O mundo estremece diante da próxima terça-feira (08/11), dia em que os EUA vão escolher o seu novo presidente. E, até o último minuto, pode ser que realmente Donald Trump, junto à esposa Melania e a outros membros de sua empresa familiar, se mudem para a Casa Branca. A mera possibilidade já é preocupante. Como isso pôde acontecer? O que há com os americanos, que cogitam escolher um homem sem nenhuma experiência política para o mais importante cargo político do mundo?

As tarefas que o presidente Barack Obama vai deixar para a sua sucessora ou o seu sucessor são imensas.
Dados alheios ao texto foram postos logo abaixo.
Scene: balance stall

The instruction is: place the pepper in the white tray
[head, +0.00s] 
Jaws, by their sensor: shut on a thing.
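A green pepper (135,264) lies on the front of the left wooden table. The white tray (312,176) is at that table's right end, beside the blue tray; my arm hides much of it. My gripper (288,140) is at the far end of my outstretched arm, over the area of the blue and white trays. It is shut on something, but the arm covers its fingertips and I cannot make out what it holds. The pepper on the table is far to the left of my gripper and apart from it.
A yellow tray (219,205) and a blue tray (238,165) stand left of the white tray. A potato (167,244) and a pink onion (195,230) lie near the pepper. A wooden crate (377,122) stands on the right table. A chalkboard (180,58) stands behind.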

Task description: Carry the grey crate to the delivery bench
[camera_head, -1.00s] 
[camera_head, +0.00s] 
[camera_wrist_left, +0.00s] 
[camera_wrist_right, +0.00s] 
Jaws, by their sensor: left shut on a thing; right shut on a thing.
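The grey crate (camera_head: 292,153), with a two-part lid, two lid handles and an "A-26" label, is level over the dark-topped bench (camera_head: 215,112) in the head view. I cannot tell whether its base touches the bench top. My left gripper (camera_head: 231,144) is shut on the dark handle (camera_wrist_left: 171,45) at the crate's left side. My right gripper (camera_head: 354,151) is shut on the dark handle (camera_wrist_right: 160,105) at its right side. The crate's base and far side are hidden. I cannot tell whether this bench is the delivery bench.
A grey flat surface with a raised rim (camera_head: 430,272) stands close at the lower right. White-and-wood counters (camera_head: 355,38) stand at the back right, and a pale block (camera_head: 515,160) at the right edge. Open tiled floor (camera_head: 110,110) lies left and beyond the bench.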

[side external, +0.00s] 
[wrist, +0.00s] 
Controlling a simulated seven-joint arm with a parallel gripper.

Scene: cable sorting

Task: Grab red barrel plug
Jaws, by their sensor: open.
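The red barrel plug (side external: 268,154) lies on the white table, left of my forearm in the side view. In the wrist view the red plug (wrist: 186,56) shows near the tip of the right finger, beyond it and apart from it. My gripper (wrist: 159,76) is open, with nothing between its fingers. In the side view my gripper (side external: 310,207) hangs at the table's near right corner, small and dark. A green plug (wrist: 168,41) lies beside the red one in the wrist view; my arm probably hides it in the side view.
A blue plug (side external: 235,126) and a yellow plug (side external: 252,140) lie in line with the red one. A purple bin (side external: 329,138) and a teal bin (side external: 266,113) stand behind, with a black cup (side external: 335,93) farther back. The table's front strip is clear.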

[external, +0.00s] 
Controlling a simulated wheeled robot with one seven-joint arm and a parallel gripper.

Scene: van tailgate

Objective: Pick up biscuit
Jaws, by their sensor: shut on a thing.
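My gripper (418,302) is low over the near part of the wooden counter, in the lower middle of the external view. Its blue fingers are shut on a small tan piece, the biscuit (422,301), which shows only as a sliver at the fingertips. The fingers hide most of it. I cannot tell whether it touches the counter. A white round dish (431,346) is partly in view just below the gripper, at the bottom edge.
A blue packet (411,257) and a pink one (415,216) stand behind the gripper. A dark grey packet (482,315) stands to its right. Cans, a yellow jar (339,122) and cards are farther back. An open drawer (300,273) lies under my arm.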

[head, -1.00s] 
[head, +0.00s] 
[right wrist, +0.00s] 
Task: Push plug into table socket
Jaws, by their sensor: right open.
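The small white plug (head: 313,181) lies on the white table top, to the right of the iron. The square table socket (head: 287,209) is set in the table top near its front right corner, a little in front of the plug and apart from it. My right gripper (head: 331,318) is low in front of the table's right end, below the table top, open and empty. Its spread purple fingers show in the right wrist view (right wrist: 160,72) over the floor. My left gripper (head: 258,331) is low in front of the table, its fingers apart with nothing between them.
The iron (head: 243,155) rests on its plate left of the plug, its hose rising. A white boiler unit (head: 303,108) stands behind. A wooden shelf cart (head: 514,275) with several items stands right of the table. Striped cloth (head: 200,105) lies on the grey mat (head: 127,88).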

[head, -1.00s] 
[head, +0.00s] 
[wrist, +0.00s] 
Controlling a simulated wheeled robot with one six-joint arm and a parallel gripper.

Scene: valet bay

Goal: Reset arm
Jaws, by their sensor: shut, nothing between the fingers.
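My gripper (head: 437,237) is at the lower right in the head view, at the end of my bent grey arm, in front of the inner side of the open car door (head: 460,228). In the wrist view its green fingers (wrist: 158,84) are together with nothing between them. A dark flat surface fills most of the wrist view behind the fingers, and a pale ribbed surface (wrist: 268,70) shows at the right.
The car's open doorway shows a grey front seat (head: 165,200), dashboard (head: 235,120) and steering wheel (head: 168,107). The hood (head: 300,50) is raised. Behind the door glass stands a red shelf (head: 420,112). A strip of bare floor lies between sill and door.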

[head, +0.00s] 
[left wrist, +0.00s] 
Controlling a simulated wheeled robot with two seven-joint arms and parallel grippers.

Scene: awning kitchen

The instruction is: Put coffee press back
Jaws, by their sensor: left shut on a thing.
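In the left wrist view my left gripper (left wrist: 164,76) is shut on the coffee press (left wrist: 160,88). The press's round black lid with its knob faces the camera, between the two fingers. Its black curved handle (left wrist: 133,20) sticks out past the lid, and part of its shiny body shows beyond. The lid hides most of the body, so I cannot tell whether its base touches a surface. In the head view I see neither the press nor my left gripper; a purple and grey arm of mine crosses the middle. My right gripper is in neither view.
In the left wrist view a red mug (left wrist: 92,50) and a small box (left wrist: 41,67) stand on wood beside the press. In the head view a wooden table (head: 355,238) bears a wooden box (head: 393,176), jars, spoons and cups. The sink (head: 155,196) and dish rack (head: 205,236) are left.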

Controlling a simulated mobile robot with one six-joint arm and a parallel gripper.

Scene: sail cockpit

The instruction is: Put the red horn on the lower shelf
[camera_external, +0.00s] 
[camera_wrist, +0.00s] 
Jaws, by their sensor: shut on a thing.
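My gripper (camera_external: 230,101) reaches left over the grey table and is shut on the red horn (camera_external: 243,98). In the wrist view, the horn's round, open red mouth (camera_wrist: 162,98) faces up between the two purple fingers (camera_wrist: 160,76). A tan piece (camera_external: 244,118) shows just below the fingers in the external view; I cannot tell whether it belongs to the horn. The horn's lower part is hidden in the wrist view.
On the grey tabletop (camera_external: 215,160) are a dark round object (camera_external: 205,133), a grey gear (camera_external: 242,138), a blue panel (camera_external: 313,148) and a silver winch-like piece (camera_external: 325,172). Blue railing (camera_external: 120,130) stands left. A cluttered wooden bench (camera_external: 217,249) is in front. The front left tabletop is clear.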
Tanto em termos de política interna quanto externa: a reforma do sistema de saúde não foi concluída; em grande parte do país, a educação e a infraestrutura se encontram em estado desastroso. A Síria é somente um exemplo de quão perigoso pode ser um vácuo de poder que surge quando a polícia mundial, representada pelos EUA, se retira, e ninguém, exceto a Rússia, está disposto a preencher o vazio. E quando os EUA também não recebem o esperado apoio militar da Europa.

Ainda é bem provável que Hillary Clinton venha a vencer no final. A sua liderança pode estar diminuindo, mas ela ainda existe, e graças ao estranho sistema de eleição, a candidata tem uma importante vantagem nos votos de seus delegados eleitorais.

No entanto, independentemente do resultado, já está claro que no final deste espetáculo vergonhoso, só haverá perdedores. Nos últimos meses, os EUA se tornaram um país dominado por teóricos da conspiração e demagogos. Isso tem muito a ver com Trump, com esse homem que não tem a mínima ideia sobre os processos políticos, mas que possui habilidades retóricas para transformar preocupações em ódio; medo da perda em xenofobia; e insegurança em fantasias de onipotência. E ele sempre consegue entrar em cena como o único salvador possível. Essa é a receita clássica para o sucesso de um demagogo.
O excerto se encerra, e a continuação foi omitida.